Bekçiye ve davulcuya bahşiş daha çok Ramazan’da veriliyor olmalı. Hemen bütün konuların arasından kibarca bahşiş isteği görülüyor:
Güle geldim evinize, / Selâm verdim cümlenize, / Bahşişimi vermezseniz / Darılırım hepinize...
Anadolu’nun hemen her yöresinde az da olsa Ramazan okşaması adı verilen mani geleneği sürüyor. Evlerden verilecek hediyenin ve paranın çok olması için mani sözleri süsleniyor, muhatabı övülüyor:
“Koşa koşa indim geldim / Davulumu vurdum deldim / Hanenize yeni geldim / Uyan beyim güle boyan.
Evlerinin önü üzüm / Yaprakları düzüm düzüm / Uyandın mı iki gözüm / Uyan beyim güle boyan.
Sahur manilerini çoğaltmamız mümkün. Ama biz yine bir Bektaşi fıkrası ile soluklanalım:
Bektaşi bu ya! Oruç tutmazmış. Ama her gece sahura kalkarmış. Karısı demiş ki:
“A efendi, oruç tutmuyoruz; ne diye bana zahmet verirsin, kendini de zahmete sokarsın. Neden sahura kalkarız ki?
Erenler: “A kadınım” demiş: “Namaz kılmayız, oruç tutmayız. Bir de sahur yemezsek Müslümanlığımız nereden belli olacak?

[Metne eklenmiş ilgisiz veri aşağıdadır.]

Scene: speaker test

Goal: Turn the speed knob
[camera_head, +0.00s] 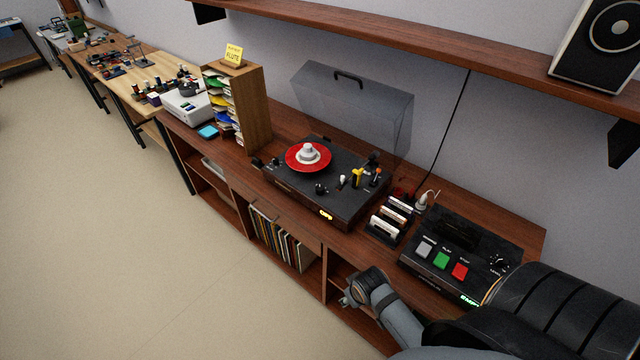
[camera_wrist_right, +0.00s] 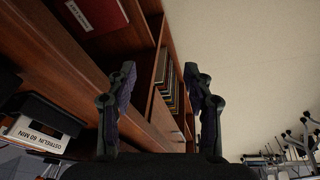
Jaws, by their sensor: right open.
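A black turntable (camera_head: 335,204) with a red record (camera_head: 294,164) and a white centre piece stands on the wooden cabinet, its hinged clear lid raised. A small black knob (camera_head: 320,189) sits on its top near the front edge; I cannot read whether it is marked as the speed knob. In the right wrist view the right gripper (camera_wrist_right: 160,70) is open and empty. My left gripper is out of view.
A cassette deck (camera_head: 462,256) with grey, green and red buttons and a rack of cassettes (camera_head: 388,220) stand right of the turntable. A paper sorter (camera_head: 254,105) stands left. A shelf (camera_head: 400,45) with a speaker (camera_head: 600,45) overhangs. Open floor lies in front.

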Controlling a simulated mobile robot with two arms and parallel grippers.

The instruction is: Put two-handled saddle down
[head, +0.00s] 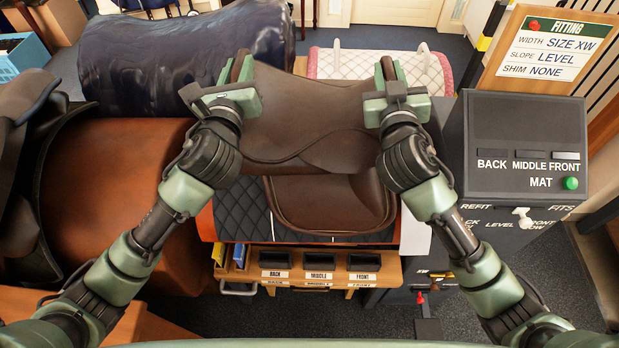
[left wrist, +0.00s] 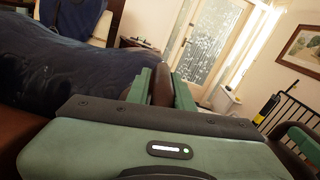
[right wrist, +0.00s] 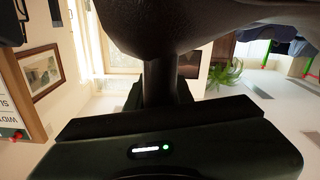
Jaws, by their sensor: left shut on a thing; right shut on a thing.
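The brown two-handled saddle (head: 315,120) hangs across the middle of the head view, its flap (head: 330,203) toward me. My left gripper (head: 236,72) is shut on its left handle; the brown handle also shows between the green fingers in the left wrist view (left wrist: 162,86). My right gripper (head: 388,76) is shut on its right handle, which shows under the dark saddle in the right wrist view (right wrist: 160,82). A dark quilted pad (head: 240,212) with orange and white edges lies below the saddle. Whether the saddle touches it I cannot tell.
A grey console (head: 522,190) with a green MAT button (head: 570,183) and a fitting board (head: 553,52) stand at the right. A wooden rack (head: 300,262) with labelled bins is below. A dark blue covered form (head: 200,55) and a brown form (head: 110,190) crowd the left.

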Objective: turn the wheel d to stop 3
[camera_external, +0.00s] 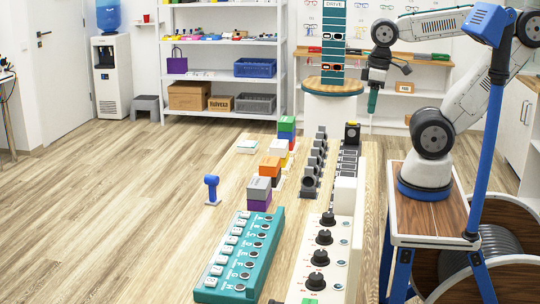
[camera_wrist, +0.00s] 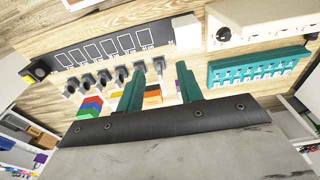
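Several black round knobs stand in a row on a white panel (camera_external: 304,262) in the external view; the one nearest the camera is a knob (camera_external: 316,281). I cannot read which one is wheel d or where its stop 3 is. In the wrist view a white box (camera_wrist: 265,25) at the upper right shows one dark knob (camera_wrist: 222,33). My gripper (camera_external: 373,101) points down above the far part of the table, apart from the knobs. In the wrist view its teal fingers (camera_wrist: 160,70) are spread with nothing held between them.
A teal lettered button box (camera_external: 240,256) lies left of the white panel. Beyond it are coloured blocks (camera_external: 270,167), a row of dark upright pieces (camera_external: 310,179) and a blue handle-like piece (camera_external: 211,187). In the wrist view a black panel (camera_wrist: 105,45) has white outlines.

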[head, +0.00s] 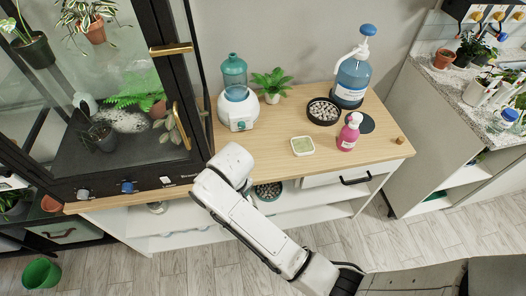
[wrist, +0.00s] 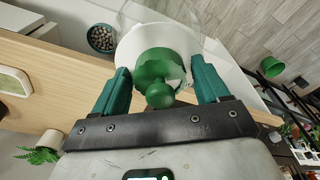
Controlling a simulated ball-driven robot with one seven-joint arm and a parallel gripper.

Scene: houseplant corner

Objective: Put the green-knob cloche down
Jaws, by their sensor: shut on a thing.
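The green-knob cloche shows in the wrist view, with its green top and round knob (wrist: 160,94) between my fingers and a pale, see-through dome (wrist: 162,36) beyond. My gripper (wrist: 161,84) is shut on the cloche at its green top. The cloche overlaps the front edge of the wooden bench top (wrist: 72,75) in this view; its lower rim is unclear, and I cannot tell whether it touches anything. In the head view my arm hides the gripper and cloche near the front of the bench top (head: 270,150).
On the bench stand a green-capped humidifier (head: 235,90), a fern (head: 271,85), a pebble tray (head: 323,111), a white square dish (head: 303,146), a pink bottle (head: 349,132) and a blue pump jug (head: 351,82). A dark glass cabinet (head: 170,49) borders the left. A pebble bowl (wrist: 102,38) sits lower down.

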Eskiler derler ki, nakl-i küfür, küfür değildir. İşte bunun için halkımız söylemek istediğini, Bektaşi’ye, Nasrettin Hoca’ya söyletmiş yüzyıllar boyu. “Nakl-i küfür, küfür değildir” fetvasına uymuşlar. Bektaşi’ye, Nasrettin Hoca’ya yükletmişler esprilerini. Allah var, onların da gıkı çıkmamış.